Here is another inference implementation in Python (only dependency is PyTorch).

https://github.com/99991/SimpleTinyLlama

The new checkpoints did not seem much better and they changed the chat format for some reason, so I did not port the new checkpoints yet. Perhaps I'll get to it this weekend.

Man I didn't recognize your username but once you said Fortran I recognized you immediately. You are an inspiration, an example of true software engineering vis a vis what in day to day becomes what you can hire for.

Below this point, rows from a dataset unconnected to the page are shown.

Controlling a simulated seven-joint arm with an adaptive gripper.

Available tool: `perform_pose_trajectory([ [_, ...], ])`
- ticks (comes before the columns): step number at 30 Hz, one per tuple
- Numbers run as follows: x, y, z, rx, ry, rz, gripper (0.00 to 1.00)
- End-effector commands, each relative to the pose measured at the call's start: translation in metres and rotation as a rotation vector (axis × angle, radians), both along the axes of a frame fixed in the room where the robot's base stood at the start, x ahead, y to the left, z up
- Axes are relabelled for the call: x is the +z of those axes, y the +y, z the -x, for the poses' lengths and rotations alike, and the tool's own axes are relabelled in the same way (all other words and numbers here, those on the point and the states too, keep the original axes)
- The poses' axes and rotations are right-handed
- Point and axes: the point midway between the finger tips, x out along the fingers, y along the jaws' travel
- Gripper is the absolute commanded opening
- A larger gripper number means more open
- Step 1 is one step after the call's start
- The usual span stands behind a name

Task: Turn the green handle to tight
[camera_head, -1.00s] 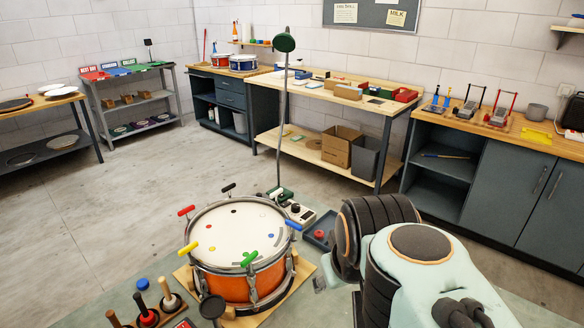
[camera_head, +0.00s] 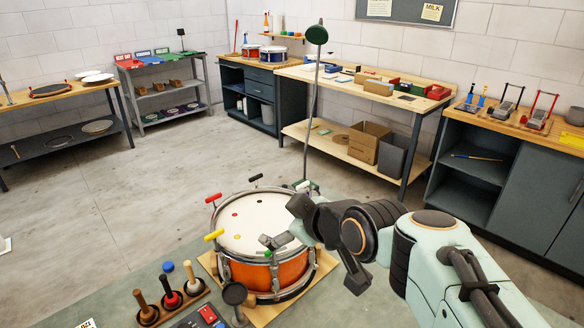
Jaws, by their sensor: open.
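The orange drum (camera_head: 290,275) stands on a wooden board in the head view, with a pale head and a metal rim. My gripper (camera_head: 290,228) is open and reaches in from the right, over the right side of the drum, close to the green handle. I cannot tell whether it touches the handle. A red handle (camera_head: 213,198), a yellow handle (camera_head: 214,235) and a black handle (camera_head: 256,178) stand around the rim. The blue handle is hidden behind my arm.
Several upright mallets (camera_head: 168,283) stand in a holder front left of the drum. A dark round-headed object (camera_head: 234,293) is close by the drum's front. A tall lamp (camera_head: 317,36) rises behind the drum. Floor is clear to the left.

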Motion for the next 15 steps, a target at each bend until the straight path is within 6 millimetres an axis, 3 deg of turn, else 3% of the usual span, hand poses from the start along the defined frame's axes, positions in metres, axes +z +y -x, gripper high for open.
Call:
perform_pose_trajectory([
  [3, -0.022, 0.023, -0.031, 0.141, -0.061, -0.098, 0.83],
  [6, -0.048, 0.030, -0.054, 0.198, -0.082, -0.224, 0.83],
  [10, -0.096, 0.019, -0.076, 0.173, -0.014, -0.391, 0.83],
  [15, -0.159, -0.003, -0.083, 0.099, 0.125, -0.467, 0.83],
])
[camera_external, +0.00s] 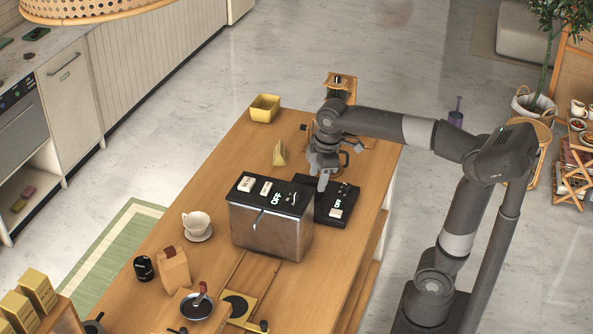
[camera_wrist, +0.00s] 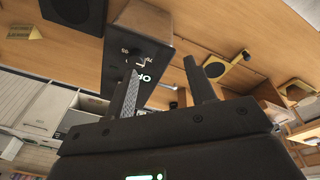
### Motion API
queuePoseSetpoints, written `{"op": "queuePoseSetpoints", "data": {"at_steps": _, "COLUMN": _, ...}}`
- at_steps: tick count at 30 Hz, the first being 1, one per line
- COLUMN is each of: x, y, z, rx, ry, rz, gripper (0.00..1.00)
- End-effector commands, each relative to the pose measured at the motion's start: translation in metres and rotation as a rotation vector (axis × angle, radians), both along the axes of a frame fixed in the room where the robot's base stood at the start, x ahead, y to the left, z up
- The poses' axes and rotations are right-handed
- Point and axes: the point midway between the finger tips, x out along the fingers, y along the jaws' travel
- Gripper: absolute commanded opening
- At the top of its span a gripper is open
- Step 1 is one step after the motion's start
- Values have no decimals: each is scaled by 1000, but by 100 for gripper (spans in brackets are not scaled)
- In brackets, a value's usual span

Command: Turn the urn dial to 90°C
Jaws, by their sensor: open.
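The urn is a steel box (camera_external: 270,236) with a black top panel, standing on the wooden cart. Its panel carries pale labels, a lit display (camera_external: 276,198) and what looks like a small dial (camera_external: 294,198) near the right end. My gripper (camera_external: 323,184) points down above the cart, just right of and behind the urn, apart from it. In the wrist view my gripper (camera_wrist: 160,68) is open and empty. The urn (camera_wrist: 148,22) shows beyond the fingers, with its black panel and lit display (camera_wrist: 142,78) partly hidden by the left finger. The dial's setting is too small to read.
A flat black device (camera_external: 337,204) with a lit display stands close beside the urn, under my gripper. A yellow container (camera_external: 264,108) stands at the far end.

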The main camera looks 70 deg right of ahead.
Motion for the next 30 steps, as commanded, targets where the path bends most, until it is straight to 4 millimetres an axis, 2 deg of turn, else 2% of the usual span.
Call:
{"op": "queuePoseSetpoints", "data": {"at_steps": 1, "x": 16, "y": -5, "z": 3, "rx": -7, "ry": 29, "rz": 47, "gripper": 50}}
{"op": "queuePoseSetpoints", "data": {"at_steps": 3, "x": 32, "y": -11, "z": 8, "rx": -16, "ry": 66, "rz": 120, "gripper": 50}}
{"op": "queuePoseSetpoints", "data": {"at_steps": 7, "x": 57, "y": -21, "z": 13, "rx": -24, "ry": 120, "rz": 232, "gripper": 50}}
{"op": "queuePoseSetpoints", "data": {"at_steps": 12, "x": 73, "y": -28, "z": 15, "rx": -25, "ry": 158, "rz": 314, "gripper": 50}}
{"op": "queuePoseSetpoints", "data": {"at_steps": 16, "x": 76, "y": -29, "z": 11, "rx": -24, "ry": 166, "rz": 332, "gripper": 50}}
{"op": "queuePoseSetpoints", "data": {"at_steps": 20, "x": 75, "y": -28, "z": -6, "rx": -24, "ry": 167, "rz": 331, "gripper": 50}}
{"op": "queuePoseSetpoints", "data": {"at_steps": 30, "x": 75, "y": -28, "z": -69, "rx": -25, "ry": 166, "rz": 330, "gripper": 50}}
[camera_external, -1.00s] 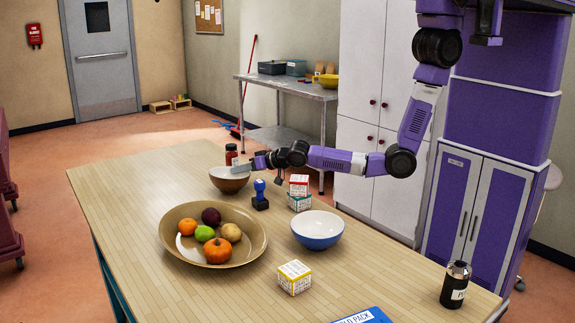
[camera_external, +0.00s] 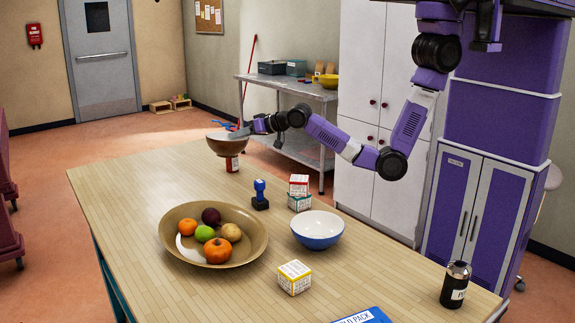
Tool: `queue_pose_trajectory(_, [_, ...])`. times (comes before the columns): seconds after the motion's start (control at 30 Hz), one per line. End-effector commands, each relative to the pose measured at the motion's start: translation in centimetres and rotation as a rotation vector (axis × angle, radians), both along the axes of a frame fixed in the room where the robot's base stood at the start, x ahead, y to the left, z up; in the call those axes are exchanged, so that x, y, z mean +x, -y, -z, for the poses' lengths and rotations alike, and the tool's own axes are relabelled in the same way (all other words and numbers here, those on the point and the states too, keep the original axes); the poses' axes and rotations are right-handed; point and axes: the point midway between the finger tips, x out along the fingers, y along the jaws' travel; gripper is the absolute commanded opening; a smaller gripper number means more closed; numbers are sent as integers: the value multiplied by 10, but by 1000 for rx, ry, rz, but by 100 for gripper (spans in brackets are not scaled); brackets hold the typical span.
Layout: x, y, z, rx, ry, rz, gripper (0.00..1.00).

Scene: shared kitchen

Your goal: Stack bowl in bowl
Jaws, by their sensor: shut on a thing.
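A brown bowl (camera_external: 223,147) is held up above the far part of the table, level with no visible tilt that I can be sure of. My gripper (camera_external: 238,132) is shut on its right rim. A white bowl with a blue outside (camera_external: 318,232) stands upright and empty on the table, nearer the camera and to the right of my gripper.
A wide tan bowl of fruit (camera_external: 178,248) stands at left. A blue stamp (camera_external: 260,194), two stacked boxes (camera_external: 299,192) and a yellow box (camera_external: 294,278) stand near the blue bowl. A black bottle (camera_external: 455,285) and blue pack (camera_external: 362,316) are at front right.

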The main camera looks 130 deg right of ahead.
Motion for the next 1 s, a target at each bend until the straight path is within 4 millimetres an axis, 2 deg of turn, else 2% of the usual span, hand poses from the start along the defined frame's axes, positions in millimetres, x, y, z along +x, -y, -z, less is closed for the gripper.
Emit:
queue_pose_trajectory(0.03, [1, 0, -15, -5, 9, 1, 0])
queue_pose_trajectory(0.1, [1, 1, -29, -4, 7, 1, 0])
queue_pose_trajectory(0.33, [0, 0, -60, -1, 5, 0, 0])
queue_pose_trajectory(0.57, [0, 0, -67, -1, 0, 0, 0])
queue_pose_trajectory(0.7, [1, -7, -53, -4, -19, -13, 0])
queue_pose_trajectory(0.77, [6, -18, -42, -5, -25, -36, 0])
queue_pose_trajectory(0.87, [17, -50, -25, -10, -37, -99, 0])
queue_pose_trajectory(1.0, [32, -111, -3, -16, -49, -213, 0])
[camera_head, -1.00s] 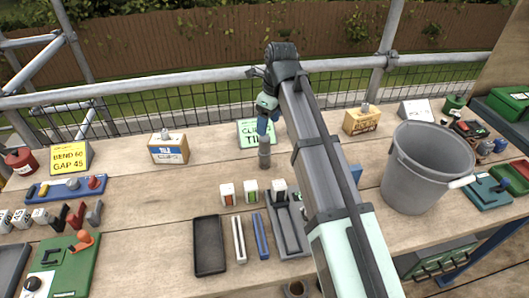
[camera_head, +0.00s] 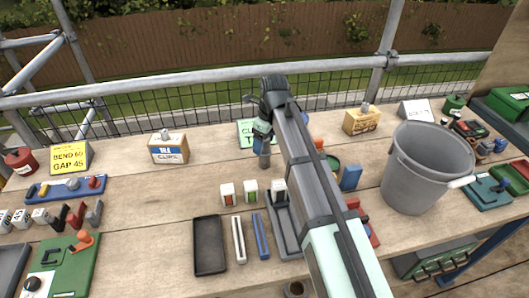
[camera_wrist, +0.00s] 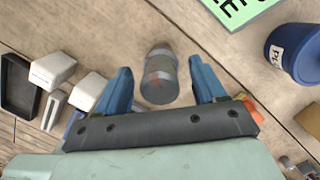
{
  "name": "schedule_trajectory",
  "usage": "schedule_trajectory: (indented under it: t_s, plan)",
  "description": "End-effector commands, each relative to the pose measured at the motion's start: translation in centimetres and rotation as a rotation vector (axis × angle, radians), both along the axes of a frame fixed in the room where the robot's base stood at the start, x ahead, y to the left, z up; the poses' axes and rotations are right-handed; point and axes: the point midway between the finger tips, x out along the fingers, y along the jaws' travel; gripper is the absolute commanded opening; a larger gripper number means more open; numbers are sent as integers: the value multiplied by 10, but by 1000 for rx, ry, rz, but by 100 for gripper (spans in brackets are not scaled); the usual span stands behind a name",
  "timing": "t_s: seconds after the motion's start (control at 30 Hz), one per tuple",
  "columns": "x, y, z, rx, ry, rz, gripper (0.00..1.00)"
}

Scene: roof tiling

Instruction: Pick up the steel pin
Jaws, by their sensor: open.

Edit: you have some rare knowledge, I'm curious if you have any thoughts on small models good enough for RAG. Mistral 7B is in my testing buts it's laughably slow and 7B is just too much for mobile, both iOS and Android get crashy. (4 tkns/s on Pixel Fold, similar on iOS). Similar problems on web from a good-enough 2 year old i7.

I'd try Phi-2 but I want to charge for my app and the non-commercial usage license bars that. (all these hours building ain't free! And I can't responsibly give search away, scraping locally is too risky for the user, and the free search API I know of has laudable goals, but ultimately, is "trust me bro" as far as privacy goes)

I'm starting to think we might not get an open, RAG capable model sub 7B without a concerted open source effort. Stabilitys distracted and spread thin, MS is all in on AI PCs(tm), and it's too commercially valuable for the big boys to give away

So much changed in a day. What a field!